_Data segment_.
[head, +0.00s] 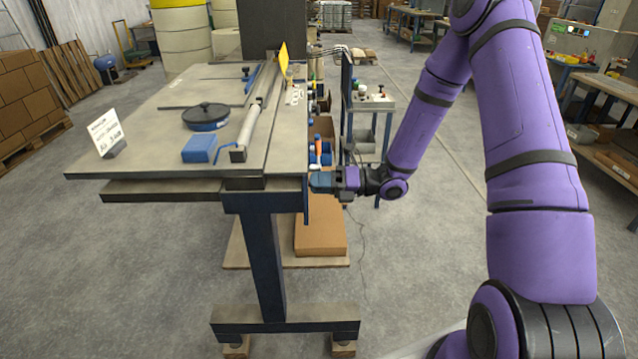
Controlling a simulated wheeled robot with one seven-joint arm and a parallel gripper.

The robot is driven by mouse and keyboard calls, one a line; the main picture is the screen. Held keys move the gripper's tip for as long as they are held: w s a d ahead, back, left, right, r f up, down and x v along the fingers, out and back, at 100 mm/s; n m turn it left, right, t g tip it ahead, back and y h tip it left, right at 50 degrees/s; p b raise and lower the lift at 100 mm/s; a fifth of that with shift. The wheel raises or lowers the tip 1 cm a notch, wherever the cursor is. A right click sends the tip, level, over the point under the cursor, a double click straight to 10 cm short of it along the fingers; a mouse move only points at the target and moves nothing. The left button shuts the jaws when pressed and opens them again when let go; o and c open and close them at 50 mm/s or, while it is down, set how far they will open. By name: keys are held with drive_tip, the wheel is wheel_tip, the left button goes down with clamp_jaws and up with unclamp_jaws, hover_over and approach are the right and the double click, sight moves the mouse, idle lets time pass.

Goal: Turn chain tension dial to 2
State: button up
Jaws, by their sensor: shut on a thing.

_Exercise objective_. Copy out the whole listing exactly, and don't carry over any pictures.

_Written solution_.
[head, +0.00s] 
Controlling a simulated wheeled robot with one seven-joint arm and a parallel gripper.

The robot is driven by mouse and keyboard calls, one a line; the main picture is the screen. Held keys move the gripper's tip for as long as they are held: w s a d ahead, back, left, right, r f up, down and x v along the fingers, out and back, at 100 mm/s; n m turn it left, right, t g tip it ahead, back and y h tip it left, right at 50 degrees/s; p b raise and lower the lift at 100 mm/s; a fifth of that with shift. The wheel raises or lowers the tip 1 cm a notch, wherever the cursor is. A right click sends the tip, level, over the point under the cursor, a double click straight to 10 cm short of it along the fingers; a mouse move only points at the target and moves nothing. The left button shuts the jaws when pressed and opens them again when let go; o and c open and close them at 50 mm/s or, while it is down, set how far they will open. By name: keys are held with drive_tip, the wheel is wheel_tip, the left button goes down with clamp_jaws and up with unclamp_jaws, hover_over and approach are the right and the double click, sight moves the mouse, idle lets time pass.

Goal: Turn chain tension dial to 2
State: button up
Jaws, by their sensor: shut on a thing.

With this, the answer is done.